THE PROBLEM –
Your task is to reproduce the entries below word for word.

###

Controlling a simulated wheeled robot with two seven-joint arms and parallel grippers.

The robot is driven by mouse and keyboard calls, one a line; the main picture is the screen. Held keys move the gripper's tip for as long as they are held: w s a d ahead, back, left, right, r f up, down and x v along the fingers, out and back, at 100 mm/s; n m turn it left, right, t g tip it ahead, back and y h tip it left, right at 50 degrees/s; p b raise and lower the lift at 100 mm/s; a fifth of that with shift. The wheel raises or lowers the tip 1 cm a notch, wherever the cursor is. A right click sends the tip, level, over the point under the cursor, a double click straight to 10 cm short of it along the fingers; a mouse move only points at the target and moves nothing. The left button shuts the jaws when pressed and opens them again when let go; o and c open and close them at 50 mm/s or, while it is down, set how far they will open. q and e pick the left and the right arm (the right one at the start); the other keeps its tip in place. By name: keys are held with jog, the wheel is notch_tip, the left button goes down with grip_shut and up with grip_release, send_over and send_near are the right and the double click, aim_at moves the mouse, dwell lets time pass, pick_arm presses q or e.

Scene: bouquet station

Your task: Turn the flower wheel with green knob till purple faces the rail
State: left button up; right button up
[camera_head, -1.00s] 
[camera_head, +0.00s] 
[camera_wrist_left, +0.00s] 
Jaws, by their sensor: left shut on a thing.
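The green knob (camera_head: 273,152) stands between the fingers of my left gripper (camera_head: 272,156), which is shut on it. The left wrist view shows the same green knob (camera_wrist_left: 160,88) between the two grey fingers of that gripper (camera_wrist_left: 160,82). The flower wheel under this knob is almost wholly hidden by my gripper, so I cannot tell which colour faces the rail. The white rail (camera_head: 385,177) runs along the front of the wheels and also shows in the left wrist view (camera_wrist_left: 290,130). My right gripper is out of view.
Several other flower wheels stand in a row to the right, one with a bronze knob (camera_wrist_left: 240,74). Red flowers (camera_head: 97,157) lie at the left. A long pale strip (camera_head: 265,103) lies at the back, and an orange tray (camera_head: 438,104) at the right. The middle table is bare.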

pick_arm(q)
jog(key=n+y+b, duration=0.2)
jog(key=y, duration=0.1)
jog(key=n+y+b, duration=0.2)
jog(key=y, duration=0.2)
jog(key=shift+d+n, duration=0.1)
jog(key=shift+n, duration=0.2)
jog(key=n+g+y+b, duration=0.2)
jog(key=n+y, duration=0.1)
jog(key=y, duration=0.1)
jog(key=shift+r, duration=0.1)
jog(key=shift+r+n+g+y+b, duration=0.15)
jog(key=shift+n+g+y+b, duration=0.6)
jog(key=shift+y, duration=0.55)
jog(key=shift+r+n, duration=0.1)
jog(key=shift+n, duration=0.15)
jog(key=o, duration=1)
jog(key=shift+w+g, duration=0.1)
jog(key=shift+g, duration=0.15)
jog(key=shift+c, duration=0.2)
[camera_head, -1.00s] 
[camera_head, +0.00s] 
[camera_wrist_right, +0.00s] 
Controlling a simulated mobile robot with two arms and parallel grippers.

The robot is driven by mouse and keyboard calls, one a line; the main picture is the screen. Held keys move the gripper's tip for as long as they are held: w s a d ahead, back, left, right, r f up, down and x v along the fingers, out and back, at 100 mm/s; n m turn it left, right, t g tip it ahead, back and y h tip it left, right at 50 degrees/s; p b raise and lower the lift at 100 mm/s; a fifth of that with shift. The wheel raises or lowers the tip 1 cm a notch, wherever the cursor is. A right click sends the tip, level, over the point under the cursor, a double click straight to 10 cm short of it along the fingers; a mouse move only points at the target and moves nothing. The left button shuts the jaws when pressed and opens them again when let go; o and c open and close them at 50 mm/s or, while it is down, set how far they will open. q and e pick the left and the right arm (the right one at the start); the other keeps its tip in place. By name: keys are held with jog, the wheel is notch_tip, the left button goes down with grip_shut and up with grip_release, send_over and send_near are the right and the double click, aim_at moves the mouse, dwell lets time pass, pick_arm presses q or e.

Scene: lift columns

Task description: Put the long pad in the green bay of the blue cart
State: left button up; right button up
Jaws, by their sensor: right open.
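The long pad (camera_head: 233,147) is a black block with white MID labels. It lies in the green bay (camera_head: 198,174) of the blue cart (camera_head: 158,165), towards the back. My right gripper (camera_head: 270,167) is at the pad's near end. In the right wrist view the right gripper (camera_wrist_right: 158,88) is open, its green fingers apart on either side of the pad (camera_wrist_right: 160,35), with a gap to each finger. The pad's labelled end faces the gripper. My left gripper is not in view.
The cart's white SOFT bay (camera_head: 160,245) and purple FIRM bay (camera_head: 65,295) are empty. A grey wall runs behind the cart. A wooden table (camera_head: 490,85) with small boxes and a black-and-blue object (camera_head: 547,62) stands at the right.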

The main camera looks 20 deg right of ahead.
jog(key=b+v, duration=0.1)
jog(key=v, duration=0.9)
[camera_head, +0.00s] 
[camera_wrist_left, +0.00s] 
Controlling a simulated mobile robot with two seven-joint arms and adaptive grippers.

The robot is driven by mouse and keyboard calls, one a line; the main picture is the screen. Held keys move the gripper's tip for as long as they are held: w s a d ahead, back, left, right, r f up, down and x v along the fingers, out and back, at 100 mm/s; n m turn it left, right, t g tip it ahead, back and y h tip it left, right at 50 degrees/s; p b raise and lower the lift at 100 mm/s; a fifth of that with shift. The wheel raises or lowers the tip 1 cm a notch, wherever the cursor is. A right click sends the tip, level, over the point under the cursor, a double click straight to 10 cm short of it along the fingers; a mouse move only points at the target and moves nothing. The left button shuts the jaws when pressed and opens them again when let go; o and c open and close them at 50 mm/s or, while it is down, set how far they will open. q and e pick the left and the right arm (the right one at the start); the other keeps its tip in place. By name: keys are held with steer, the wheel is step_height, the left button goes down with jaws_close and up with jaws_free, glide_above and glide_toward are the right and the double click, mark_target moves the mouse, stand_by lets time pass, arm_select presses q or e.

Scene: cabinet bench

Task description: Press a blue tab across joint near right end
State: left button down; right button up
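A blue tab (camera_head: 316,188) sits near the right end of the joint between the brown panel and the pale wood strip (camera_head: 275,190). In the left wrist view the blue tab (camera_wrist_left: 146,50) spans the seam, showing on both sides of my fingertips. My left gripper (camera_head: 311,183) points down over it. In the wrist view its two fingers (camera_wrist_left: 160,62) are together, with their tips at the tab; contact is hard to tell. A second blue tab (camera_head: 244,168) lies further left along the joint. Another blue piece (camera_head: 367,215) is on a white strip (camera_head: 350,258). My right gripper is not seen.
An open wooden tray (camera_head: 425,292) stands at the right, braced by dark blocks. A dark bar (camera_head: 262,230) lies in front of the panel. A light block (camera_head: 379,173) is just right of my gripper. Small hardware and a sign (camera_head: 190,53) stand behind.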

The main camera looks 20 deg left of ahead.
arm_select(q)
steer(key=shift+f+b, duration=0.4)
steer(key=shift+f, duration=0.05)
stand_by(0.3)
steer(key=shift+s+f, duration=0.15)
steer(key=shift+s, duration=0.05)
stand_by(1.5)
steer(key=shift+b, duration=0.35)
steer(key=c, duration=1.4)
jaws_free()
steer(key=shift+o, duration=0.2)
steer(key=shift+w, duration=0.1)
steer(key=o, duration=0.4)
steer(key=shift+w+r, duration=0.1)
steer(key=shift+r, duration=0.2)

###

TASK RESPONSE –
Controlling a simulated wheeled robot with two seven-joint arms and parallel grippers.

The robot is driven by mouse and keyboard calls, one a line; the main picture is the screen. Held keys move the gripper's tip for as long as they are held: w s a d ahead, back, left, right, r f up, down and x v along the fingers, out and back, at 100 mm/s; n m turn it left, right, t g tip it ahead, back and y h tip it left, right at 50 degrees/s; p b raise and lower the lift at 100 mm/s; a fifth of that with shift. The wheel raises or lowers the tip 1 cm a notch, wherever the cursor is. A right click sends the tip, level, over the point under the cursor, a double click straight to 10 cm short of it along the fingers; a mouse move only points at the target and moves nothing. The left button shuts the jaws when pressed and opens them again when let go; o and c open and close them at 50 mm/s or, while it is down, set how far they will open. q and e pick the left and the right arm (the right one at the start); the other keeps its tip in place. By name: keys are held with jog, the wheel is notch_tip, the left button goes down with grip_shut and up with grip_release, send_over and send_near are the right and the double click, aim_at moves the mouse, dwell lets time pass, pick_arm presses q or e.

Scene: bouquet station

Your task: Turn the flower wheel with green knob till purple faces the rail
State: left button up; right button up
[camera_head, -1.00s] 
[camera_head, +0.00s] 
[camera_wrist_left, +0.00s] 
Jaws, by their sensor: left shut on a thing.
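The green knob (camera_head: 273,152) stands between the fingers of my left gripper (camera_head: 272,156), which is shut on it. The left wrist view shows the same green knob (camera_wrist_left: 160,88) between the two grey fingers of that gripper (camera_wrist_left: 160,82). The flower wheel under this knob is almost wholly hidden by my gripper, so I cannot tell which colour faces the rail. The white rail (camera_head: 385,177) runs along the front of the wheels and also shows in the left wrist view (camera_wrist_left: 290,130). My right gripper is out of view.
Several other flower wheels stand in a row to the right, one with a bronze knob (camera_wrist_left: 240,74). Red flowers (camera_head: 97,157) lie at the left. A long pale strip (camera_head: 265,103) lies at the back, and an orange tray (camera_head: 438,104) at the right. The middle table is bare.

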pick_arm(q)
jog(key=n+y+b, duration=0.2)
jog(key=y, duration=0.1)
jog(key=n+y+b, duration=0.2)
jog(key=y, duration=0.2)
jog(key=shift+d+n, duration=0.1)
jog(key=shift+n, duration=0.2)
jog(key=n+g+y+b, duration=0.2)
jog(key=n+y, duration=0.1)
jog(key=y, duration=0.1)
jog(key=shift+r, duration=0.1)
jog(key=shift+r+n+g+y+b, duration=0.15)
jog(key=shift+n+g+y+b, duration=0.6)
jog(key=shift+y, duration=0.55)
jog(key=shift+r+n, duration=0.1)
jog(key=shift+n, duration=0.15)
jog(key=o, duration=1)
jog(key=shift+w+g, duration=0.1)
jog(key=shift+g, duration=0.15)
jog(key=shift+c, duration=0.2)
[camera_head, -1.00s] 
[camera_head, +0.00s] 
[camera_wrist_right, +0.00s] 
Controlling a simulated mobile robot with two arms and parallel grippers.

The robot is driven by mouse and keyboard calls, one a line; the main picture is the screen. Held keys move the gripper's tip for as long as they are held: w s a d ahead, back, left, right, r f up, down and x v along the fingers, out and back, at 100 mm/s; n m turn it left, right, t g tip it ahead, back and y h tip it left, right at 50 degrees/s; p b raise and lower the lift at 100 mm/s; a fifth of that with shift. The wheel raises or lowers the tip 1 cm a notch, wherever the cursor is. A right click sends the tip, level, over the point under the cursor, a double click straight to 10 cm short of it along the fingers; a mouse move only points at the target and moves nothing. The left button shuts the jaws when pressed and opens them again when let go; o and c open and close them at 50 mm/s or, while it is down, set how far they will open. q and e pick the left and the right arm (the right one at the start); the other keeps its tip in place. By name: keys are held with jog, the wheel is notch_tip, the left button goes down with grip_shut and up with grip_release, send_over and send_near are the right and the double click, aim_at moves the mouse, dwell lets time pass, pick_arm presses q or e.

Scene: lift columns

Task description: Put the long pad in the green bay of the blue cart
State: left button up; right button up
Jaws, by their sensor: right open.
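The long pad (camera_head: 233,147) is a black block with white MID labels. It lies in the green bay (camera_head: 198,174) of the blue cart (camera_head: 158,165), towards the back. My right gripper (camera_head: 270,167) is at the pad's near end. In the right wrist view the right gripper (camera_wrist_right: 158,88) is open, its green fingers apart on either side of the pad (camera_wrist_right: 160,35), with a gap to each finger. The pad's labelled end faces the gripper. My left gripper is not in view.
The cart's white SOFT bay (camera_head: 160,245) and purple FIRM bay (camera_head: 65,295) are empty. A grey wall runs behind the cart. A wooden table (camera_head: 490,85) with small boxes and a black-and-blue object (camera_head: 547,62) stands at the right.

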The main camera looks 20 deg right of ahead.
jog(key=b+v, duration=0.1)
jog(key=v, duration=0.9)
[camera_head, +0.00s] 
[camera_wrist_left, +0.00s] 
Controlling a simulated mobile robot with two seven-joint arms and adaptive grippers.

The robot is driven by mouse and keyboard calls, one a line; the main picture is the screen. Held keys move the gripper's tip for as long as they are held: w s a d ahead, back, left, right, r f up, down and x v along the fingers, out and back, at 100 mm/s; n m turn it left, right, t g tip it ahead, back and y h tip it left, right at 50 degrees/s; p b raise and lower the lift at 100 mm/s; a fifth of that with shift. The wheel raises or lowers the tip 1 cm a notch, wherever the cursor is. A right click sends the tip, level, over the point under the cursor, a double click straight to 10 cm short of it along the fingers; a mouse move only points at the target and moves nothing. The left button shuts the jaws when pressed and opens them again when let go; o and c open and close them at 50 mm/s or, while it is down, set how far they will open. q and e pick the left and the right arm (the right one at the start); the other keeps its tip in place. By name: keys are held with steer, the wheel is step_height, the left button goes down with jaws_close and up with jaws_free, glide_above and glide_toward are the right and the double click, mark_target moves the mouse, stand_by lets time pass, arm_select presses q or e.

Scene: cabinet bench

Task description: Press a blue tab across joint near right end
State: left button down; right button up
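A blue tab (camera_head: 316,188) sits near the right end of the joint between the brown panel and the pale wood strip (camera_head: 275,190). In the left wrist view the blue tab (camera_wrist_left: 146,50) spans the seam, showing on both sides of my fingertips. My left gripper (camera_head: 311,183) points down over it. In the wrist view its two fingers (camera_wrist_left: 160,62) are together, with their tips at the tab; contact is hard to tell. A second blue tab (camera_head: 244,168) lies further left along the joint. Another blue piece (camera_head: 367,215) is on a white strip (camera_head: 350,258). My right gripper is not seen.
An open wooden tray (camera_head: 425,292) stands at the right, braced by dark blocks. A dark bar (camera_head: 262,230) lies in front of the panel. A light block (camera_head: 379,173) is just right of my gripper. Small hardware and a sign (camera_head: 190,53) stand behind.

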The main camera looks 20 deg left of ahead.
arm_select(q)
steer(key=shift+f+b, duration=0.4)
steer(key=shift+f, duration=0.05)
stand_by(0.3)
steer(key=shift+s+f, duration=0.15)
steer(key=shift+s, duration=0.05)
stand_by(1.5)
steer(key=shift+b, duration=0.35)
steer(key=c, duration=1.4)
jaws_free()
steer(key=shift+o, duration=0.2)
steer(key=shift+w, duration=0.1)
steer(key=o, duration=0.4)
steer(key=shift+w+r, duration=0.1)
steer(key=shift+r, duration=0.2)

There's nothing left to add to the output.